> [YOUR GOAL] Find each line holding "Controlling" and copy it out.

> [DATA TO USE]
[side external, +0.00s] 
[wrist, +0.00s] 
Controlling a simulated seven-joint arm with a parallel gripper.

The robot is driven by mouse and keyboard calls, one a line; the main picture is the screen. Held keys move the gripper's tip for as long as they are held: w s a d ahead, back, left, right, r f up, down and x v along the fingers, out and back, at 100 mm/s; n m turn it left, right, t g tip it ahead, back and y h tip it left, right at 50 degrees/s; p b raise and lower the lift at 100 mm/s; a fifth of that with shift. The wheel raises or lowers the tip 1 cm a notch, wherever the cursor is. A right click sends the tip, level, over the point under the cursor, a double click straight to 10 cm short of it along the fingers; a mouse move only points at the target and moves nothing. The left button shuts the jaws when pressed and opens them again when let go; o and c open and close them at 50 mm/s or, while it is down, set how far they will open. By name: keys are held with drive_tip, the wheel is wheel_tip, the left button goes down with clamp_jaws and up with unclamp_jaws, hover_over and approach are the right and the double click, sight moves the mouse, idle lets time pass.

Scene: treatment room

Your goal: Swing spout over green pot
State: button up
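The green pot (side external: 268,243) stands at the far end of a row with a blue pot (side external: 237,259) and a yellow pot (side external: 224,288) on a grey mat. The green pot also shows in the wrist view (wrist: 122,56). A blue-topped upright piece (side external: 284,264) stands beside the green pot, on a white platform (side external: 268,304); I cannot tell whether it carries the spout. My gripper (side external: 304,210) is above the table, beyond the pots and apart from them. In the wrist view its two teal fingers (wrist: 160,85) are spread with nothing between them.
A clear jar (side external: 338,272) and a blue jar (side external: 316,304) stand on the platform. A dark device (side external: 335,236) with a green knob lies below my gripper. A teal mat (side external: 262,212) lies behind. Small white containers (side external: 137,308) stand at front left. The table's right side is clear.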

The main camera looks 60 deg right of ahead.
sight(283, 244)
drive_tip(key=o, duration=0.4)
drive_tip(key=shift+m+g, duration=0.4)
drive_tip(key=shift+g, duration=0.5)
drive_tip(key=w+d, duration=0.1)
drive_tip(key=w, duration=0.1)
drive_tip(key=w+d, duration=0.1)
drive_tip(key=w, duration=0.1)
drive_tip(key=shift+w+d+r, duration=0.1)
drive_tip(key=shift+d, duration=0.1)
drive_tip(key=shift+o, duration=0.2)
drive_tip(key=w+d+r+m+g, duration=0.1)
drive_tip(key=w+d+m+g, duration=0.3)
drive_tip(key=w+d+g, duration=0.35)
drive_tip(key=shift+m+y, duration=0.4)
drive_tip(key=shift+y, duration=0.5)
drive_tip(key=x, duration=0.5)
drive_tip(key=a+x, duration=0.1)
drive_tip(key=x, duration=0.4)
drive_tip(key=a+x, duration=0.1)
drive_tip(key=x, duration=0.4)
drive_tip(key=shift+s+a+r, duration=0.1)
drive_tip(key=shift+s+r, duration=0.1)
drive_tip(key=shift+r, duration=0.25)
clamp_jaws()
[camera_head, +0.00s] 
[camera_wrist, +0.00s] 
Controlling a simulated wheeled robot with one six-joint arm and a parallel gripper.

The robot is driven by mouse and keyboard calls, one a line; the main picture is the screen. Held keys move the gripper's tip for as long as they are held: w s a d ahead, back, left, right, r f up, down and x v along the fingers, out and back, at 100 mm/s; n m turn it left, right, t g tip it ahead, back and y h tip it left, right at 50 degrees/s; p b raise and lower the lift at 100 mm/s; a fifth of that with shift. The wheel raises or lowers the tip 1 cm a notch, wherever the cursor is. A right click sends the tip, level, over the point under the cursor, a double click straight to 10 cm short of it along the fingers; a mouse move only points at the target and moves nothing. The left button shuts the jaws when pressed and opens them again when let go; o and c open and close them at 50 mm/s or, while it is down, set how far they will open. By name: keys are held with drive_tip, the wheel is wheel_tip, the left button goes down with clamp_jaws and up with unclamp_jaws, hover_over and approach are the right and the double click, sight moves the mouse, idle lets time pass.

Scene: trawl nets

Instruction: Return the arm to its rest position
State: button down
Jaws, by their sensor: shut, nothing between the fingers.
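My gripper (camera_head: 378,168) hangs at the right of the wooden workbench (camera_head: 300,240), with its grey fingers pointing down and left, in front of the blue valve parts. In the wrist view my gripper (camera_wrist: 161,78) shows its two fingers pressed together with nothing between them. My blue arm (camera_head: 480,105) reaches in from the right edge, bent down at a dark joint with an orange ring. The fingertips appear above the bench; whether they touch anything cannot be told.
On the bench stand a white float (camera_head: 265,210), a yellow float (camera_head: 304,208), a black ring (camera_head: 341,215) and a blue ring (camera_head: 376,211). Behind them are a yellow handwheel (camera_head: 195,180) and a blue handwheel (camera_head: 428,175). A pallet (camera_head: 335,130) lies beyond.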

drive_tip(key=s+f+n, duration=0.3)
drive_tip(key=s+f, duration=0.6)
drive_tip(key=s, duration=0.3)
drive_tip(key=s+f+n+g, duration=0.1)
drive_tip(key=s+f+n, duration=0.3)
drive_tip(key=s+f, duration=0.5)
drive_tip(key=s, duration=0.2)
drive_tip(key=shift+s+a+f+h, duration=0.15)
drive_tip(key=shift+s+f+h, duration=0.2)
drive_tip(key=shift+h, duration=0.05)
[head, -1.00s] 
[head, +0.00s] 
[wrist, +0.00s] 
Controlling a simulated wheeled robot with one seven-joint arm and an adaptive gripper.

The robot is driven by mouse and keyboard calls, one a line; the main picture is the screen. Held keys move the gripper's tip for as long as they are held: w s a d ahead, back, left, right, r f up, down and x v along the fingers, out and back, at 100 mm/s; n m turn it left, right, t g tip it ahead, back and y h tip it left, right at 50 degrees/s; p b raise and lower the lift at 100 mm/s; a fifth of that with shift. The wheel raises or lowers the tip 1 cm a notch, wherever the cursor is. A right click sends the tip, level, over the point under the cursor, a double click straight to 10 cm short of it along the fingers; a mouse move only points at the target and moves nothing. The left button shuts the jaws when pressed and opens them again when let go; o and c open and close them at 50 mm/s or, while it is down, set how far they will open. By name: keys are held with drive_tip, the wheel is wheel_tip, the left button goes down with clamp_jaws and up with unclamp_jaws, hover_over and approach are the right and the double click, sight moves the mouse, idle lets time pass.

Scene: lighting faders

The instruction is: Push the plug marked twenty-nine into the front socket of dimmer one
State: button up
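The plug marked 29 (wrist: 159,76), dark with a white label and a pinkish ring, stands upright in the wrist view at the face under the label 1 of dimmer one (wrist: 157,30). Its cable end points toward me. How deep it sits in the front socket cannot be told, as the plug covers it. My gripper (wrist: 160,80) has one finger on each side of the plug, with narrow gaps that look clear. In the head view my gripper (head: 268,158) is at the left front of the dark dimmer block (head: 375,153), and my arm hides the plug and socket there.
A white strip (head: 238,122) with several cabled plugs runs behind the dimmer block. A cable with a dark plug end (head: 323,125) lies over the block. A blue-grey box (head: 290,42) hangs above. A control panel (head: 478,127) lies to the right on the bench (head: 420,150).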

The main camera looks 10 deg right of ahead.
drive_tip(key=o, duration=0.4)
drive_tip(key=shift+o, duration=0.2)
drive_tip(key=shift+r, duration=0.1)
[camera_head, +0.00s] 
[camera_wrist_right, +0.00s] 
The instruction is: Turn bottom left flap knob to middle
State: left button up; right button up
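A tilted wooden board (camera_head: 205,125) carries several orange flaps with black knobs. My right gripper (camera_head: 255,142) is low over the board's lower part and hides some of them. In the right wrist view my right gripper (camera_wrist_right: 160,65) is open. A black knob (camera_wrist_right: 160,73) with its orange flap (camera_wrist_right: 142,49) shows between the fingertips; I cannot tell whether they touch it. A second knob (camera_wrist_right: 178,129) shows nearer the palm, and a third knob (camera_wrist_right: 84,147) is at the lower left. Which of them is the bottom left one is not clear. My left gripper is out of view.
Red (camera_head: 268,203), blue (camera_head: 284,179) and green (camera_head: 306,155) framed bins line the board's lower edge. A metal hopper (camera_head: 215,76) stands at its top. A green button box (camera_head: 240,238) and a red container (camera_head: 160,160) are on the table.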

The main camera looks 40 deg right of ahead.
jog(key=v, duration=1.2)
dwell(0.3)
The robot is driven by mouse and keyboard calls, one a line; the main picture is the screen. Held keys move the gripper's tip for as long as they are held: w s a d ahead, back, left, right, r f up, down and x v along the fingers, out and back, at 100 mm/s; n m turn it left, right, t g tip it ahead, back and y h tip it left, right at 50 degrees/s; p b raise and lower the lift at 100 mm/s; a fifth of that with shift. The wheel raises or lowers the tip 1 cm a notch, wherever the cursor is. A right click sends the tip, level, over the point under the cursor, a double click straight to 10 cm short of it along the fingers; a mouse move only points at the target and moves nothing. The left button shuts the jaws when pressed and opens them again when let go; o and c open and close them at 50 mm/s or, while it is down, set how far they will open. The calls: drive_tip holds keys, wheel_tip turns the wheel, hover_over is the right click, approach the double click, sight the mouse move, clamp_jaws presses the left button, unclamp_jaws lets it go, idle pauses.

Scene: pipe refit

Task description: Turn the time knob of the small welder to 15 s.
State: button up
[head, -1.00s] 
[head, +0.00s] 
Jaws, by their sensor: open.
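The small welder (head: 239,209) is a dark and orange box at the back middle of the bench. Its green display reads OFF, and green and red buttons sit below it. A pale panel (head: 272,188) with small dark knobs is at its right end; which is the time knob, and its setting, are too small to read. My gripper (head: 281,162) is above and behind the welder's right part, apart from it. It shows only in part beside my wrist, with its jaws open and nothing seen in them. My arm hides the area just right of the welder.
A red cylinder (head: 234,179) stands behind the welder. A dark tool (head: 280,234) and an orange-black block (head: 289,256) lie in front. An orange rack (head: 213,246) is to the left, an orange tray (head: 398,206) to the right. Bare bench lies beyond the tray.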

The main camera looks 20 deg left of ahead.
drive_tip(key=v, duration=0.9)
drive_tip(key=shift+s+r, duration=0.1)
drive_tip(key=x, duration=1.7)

> [FINAL ANSWER]
Controlling a simulated seven-joint arm with a parallel gripper.
Controlling a simulated wheeled robot with one six-joint arm and a parallel gripper.
Controlling a simulated wheeled robot with one seven-joint arm and an adaptive gripper.

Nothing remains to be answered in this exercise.